Having found the locus of L in the specially defined coordinate
system all that remains to do is to solve for the components of L
in the coordinate system that A, B and C were given. This is
done by considering three vector expressions which are not
dependent on the frame of reference and do not have second order
L terms, namely:
CA . CL
CB . CL
(CA x CB) . CL
Let the locus of L in the given frame of reference be (X,Y,Z) and
let the components of the points A, B & C be (XA,YA,ZA),
(XB,YB,ZB) & (XC,YC,ZC) respectively. Listing all four points in
both frames of reference:
A = (xx, D, zz) = (XA, YA, ZA)
B = (-s, +a/2, 0) = (XB, YA, ZA)
C = (-s, -a/2, 0) = (XC, YC, ZC)
L = (Rcos(w),Rsin(w),0) = ( X, Y, Z)
Evaluating the vector expressions which are invariant:
CA = A - C = (XA-XC. YA-YC, ZA-ZC)
CB = B - C = (0, a, 0) = (XB-XC, YB-YC, ZB-ZC)

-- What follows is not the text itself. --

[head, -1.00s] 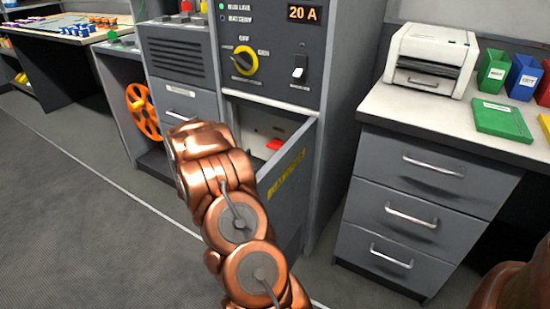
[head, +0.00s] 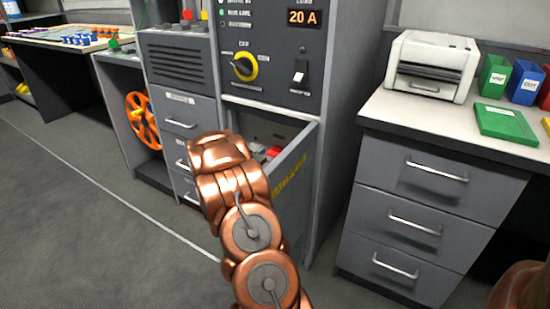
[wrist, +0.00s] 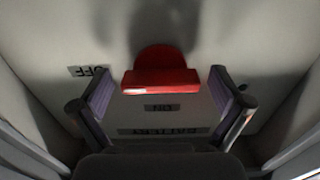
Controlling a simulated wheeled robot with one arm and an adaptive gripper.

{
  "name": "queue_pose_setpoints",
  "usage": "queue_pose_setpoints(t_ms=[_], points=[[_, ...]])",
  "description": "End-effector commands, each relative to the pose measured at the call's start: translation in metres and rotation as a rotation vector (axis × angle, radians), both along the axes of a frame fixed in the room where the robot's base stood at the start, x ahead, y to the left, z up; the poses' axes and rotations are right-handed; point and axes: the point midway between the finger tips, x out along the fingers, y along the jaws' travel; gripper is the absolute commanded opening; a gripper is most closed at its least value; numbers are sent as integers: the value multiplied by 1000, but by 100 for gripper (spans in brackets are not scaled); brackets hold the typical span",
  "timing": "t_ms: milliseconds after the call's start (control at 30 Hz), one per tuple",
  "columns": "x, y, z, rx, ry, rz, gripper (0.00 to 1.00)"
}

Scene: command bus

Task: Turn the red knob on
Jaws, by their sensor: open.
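The red knob (wrist: 161,80) is in the middle of the wrist view, a rounded disc with a wide bar handle across it. It sits on a pale panel inside the open drawer (head: 295,180). A label reading OFF (wrist: 88,71) is to its left. My gripper (wrist: 161,95) is open, with one finger on each side of the knob's bar and visible gaps between; I see no contact. In the head view a bit of the red knob (head: 273,152) shows past my copper wrist, which hides my fingers.
The drawer's side walls are close around my gripper. Above it is a control panel (head: 270,40) with a yellow-ringed dial (head: 243,67) and a white switch (head: 299,77). A grey desk with drawers (head: 420,200) and a printer (head: 432,65) stands at the right.

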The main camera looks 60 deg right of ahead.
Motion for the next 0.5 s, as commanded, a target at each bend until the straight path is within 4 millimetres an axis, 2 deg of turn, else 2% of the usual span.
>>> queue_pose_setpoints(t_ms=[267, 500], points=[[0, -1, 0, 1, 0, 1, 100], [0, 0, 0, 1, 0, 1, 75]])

CL = L - C = (Rcos(w)+s,Rsin(w)+a/2,0) = ( X-XC, Y-YC, Z-ZC)
CA . CL = (xx+S)(Rcos(w)+s)+(D+a/2)(Rsin(w)+A/2)
= (XA-XC)(X-XC) + (YA-YC)(Y-YC) + (ZA-ZC)(Z-ZC)
CB . CL = a(Rsin(w) + a/2)
= (XB-XC)(X-XC) + (YB-YC)(Y-YC) + (ZB-ZC)(Z-ZC)
(CA x CB) . CL = -a zz(Rcos(w) + s)
= ((YA-YC)(ZB-ZC) - (ZA-ZC)(YB-YC)) (X-XC)
- ((XA-XC)(ZB-ZC) - (ZA-ZC)(XB-XC)) (Y-YC)
+ ((XA-XC)(YB-YC) - (YA-YC)(XB-XC)) (Z-ZC)
The last three equations are linear equations in the three
unknowns X, Y & Z which are readily isolated by Cramer's Rule.